We’ve outsourced, we believe, to give us more time and energy to focus on things that matter, like kids and teaching and learning, although most of us would be hard pressed to point out specific areas in which a lighter clerical workload has resulted in an easier or smoother overall workflow; it has been famously noted that we’re working harder than ever, even with all of the labor-saving benefits of technology. Nor have I noted any reduction in staff size at independent schools. Outsourcing has ramped up the number of our tasks and expectations about how we will perform them—better, faster, and more frequently.
But there’s another bit of outsourcing we’ve been doing for a while, and this week’s announcement of a “new and improved” SAT rather highlights this. Whatever one thinks about the SAT, new or old, or its ACT cousin and its AP step-children, it is and will be with us always. Whatever its roots, in the Common Core or in the desires of the multitudes with whom the College Board’s David Coleman is said to have consulted, it will be debated until another revision comes along.
With large-scale standardized testing, schools have essentially been outsourcing for a century the accreditation of individual students, mirroring the not-quite-as-old outsourcing of school accreditation itself. A student’s test score is a kind of seal of approval, numerically coded to show relative strength in particular areas; the debate rages and will continue as to whether these areas are “arcane vocabulary,” test-prep gamesmanship, or important knowledge, but there you are. Every student from your school who sits a standardized test has been outsourced, by school and family, for judgment. (I might also point out that schools offering “Advanced Placement”-designated courses also outsource the accreditation of these courses via the review process that permits them to use the AP trademark.)
This might be an extreme way of viewing the matter; it probably is. But since the SAT and its kin aren’t going anywhere soon, it’s worth pondering what all this means for schools.
On the one hand we can “own” the standards and methods on which the tests are based. We can incorporate them into our practice much as you have adjusted to the wishes of your food service provider for new equipment or as your business office has clung to PCs in order to accommodate the creaky software package that now contains every transaction the school has made since 1991. It won’t be terrible to do this—many will argue, almost irrefutably, that it’s the right way to support students. If the tests and the standards on which they are based—SAT, ACT, AP, SAT Subject Tests, or even the CWRA—can demonstrate that they are worthy, we’ll focus a little harder on evidence-based reading, science reasoning, specific content knowledge, and performance tasks. It’s what we’ve been doing, or often claimed and sometimes denied doing (depending on who’s asking, and why), all along. But the old worry, that “teaching to a test” can divert us from core values and core mission beliefs, will remain.
Schools will still need to address yet another outsourcing question: What about test prep?
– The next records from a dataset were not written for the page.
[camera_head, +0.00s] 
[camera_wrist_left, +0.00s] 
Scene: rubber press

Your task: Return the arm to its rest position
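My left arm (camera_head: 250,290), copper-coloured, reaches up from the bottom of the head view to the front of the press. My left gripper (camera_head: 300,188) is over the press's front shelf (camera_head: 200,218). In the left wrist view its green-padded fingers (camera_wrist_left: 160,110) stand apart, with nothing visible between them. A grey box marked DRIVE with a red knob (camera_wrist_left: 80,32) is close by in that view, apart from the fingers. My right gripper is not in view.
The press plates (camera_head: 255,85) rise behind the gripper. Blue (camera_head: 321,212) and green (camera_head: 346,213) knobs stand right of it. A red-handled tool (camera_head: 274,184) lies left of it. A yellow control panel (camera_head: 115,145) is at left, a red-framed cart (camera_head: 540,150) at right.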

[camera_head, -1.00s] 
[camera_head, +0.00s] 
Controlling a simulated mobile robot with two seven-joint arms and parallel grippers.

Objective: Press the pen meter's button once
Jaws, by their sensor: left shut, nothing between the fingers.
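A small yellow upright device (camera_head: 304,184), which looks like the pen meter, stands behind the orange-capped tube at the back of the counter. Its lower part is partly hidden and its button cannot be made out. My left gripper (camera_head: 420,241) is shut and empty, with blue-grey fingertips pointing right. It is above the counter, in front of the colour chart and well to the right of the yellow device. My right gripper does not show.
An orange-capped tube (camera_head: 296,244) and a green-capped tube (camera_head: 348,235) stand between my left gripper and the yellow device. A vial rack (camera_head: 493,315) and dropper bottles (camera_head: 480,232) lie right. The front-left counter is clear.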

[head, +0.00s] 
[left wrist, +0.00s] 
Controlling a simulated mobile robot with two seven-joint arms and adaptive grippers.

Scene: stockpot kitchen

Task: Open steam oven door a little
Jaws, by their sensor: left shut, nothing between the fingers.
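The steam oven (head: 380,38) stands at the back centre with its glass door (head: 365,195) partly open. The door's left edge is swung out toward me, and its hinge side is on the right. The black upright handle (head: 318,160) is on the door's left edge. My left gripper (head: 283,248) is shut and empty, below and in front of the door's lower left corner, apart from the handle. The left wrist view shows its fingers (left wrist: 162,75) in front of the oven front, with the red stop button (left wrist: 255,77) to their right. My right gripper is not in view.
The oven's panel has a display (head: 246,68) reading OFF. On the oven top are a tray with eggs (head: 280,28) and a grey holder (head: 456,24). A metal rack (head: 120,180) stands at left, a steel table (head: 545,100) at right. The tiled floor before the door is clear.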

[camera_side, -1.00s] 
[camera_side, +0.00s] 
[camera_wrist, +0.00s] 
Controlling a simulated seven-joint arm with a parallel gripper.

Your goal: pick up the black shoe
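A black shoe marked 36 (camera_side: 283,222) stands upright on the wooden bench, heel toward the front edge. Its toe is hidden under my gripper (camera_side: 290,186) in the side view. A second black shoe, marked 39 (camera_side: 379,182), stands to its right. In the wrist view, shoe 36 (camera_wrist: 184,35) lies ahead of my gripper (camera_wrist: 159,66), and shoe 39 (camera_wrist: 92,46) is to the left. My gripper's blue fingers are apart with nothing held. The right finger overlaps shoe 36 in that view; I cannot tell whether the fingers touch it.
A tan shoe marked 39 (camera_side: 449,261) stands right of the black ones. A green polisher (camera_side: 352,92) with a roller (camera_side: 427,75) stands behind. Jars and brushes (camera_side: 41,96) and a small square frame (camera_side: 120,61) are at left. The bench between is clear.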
Khan Academy and the SAT may now be hand-in-glove, but will that be enough for families conditioned to believe that more, and more expensive, is better? We’re told that the test-prep industry is worth $4.5 billion to the American economy, and I’d bet that independent school families pay a disproportion of those dollars. Will the new SAT be enough “like school” to obviate the need for test prep? Ask families who have shelled out to tutor their children for the ACT, also described as being “like schoolwork.” A great many schools now contract with outside vendors to offer standardized test prep, either as part of the freight or for an extra fee, and I suspect the new SAT will not reduce their number.
If the new SAT turns out to be everything it’s cracked up to be—sight unseen—it will be a good thing, but in any case it will remain as an external validator of our students if not our programs. Objectively, external validation is a good thing, and few would argue that independent school accreditation, for example, is a actively harmful, even when it doesn’t live up to its promise. Good external validation can truly “improve the breed,” and therefore we can hope that appropriate, smart standardized tests can help make schools better and bring out the best in our students—especially if schools and students are given feedback that supports better instruction and learning on a holistic basis, beyond simply achieving higher scores.
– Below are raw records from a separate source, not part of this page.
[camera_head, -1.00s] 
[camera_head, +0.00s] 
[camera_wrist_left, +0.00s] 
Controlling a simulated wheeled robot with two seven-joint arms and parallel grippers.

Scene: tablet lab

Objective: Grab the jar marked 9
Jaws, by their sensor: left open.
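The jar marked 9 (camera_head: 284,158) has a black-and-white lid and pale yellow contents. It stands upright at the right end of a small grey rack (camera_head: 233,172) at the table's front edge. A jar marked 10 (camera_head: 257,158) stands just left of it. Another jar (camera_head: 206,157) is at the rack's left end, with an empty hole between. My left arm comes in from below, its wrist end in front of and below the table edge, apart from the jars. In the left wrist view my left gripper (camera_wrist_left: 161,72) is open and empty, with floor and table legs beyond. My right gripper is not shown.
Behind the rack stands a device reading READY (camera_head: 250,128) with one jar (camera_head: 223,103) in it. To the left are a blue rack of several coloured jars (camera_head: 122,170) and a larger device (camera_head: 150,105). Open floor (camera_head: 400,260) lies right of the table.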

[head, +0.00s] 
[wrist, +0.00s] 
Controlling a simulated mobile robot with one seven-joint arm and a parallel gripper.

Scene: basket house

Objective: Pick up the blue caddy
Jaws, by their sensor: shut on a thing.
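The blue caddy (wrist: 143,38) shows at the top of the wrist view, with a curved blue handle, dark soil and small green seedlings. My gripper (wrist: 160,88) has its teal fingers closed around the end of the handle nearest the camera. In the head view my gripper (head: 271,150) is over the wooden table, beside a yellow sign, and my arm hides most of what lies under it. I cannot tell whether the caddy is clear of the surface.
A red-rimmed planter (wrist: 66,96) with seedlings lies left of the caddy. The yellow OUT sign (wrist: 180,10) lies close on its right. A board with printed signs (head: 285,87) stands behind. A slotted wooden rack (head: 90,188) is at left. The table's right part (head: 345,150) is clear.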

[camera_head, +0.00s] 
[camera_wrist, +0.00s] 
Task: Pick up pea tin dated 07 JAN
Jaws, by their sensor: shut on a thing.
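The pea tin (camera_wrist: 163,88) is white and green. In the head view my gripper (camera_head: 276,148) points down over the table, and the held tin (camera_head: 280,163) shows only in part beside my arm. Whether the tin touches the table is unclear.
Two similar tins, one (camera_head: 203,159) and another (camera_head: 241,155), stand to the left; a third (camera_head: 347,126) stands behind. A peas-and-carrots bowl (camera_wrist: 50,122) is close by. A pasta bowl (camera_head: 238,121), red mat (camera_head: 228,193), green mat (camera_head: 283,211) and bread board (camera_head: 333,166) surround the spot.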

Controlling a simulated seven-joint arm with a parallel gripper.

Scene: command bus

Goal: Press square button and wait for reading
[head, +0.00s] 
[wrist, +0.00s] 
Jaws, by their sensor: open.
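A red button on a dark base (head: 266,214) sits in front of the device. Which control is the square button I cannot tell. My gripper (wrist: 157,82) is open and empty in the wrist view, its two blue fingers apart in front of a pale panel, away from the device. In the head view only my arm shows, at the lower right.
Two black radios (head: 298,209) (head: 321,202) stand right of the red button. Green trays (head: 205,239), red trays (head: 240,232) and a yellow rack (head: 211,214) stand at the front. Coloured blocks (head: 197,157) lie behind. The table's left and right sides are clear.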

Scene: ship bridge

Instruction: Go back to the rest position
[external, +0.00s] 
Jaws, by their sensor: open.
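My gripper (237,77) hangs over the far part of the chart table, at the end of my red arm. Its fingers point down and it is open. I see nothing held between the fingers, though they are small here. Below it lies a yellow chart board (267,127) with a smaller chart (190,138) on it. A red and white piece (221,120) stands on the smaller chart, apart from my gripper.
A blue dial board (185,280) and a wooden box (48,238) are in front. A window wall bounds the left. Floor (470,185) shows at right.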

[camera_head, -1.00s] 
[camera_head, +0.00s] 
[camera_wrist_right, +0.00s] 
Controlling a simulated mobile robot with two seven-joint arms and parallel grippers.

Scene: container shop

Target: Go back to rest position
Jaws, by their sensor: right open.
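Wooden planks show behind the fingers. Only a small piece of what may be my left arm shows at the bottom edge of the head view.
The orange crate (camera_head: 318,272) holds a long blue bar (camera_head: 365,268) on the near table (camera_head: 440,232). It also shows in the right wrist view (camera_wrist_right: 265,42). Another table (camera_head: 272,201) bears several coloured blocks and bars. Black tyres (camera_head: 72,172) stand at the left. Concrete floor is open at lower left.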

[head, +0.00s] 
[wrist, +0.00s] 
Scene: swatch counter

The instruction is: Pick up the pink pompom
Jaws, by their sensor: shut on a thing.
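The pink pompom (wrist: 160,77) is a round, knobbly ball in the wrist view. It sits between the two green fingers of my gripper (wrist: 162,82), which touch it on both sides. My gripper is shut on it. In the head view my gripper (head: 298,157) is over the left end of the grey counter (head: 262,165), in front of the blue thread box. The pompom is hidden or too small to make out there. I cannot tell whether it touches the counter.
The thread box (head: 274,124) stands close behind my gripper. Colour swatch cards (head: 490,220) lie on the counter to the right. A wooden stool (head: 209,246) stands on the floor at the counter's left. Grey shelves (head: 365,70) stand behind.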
It’s worth taking a moment, however, to mull over the degree to which we’ve passed so much of what used to be our own work to third-party vendors. In theory this should have been enabling us to focus on our core work—students and their learning and teachers and their teaching—and in sum it probably has. But take a moment, as the news cycle briefly reminds us all of the power of the College Board, to consider what all this outsourcing offers us—and what it might also take away.
Some years back the Independent Curriculum Group, which I am now privileged to lead, came together to support the development of school-based, teacher-created, mission-based curriculum and assessment. The new SAT underscores the continuing relevance of schools’ efforts to draw upon their own resources to serve their own students in the best and most intentional of ways. Food service is one thing, but our academic programs are quite another.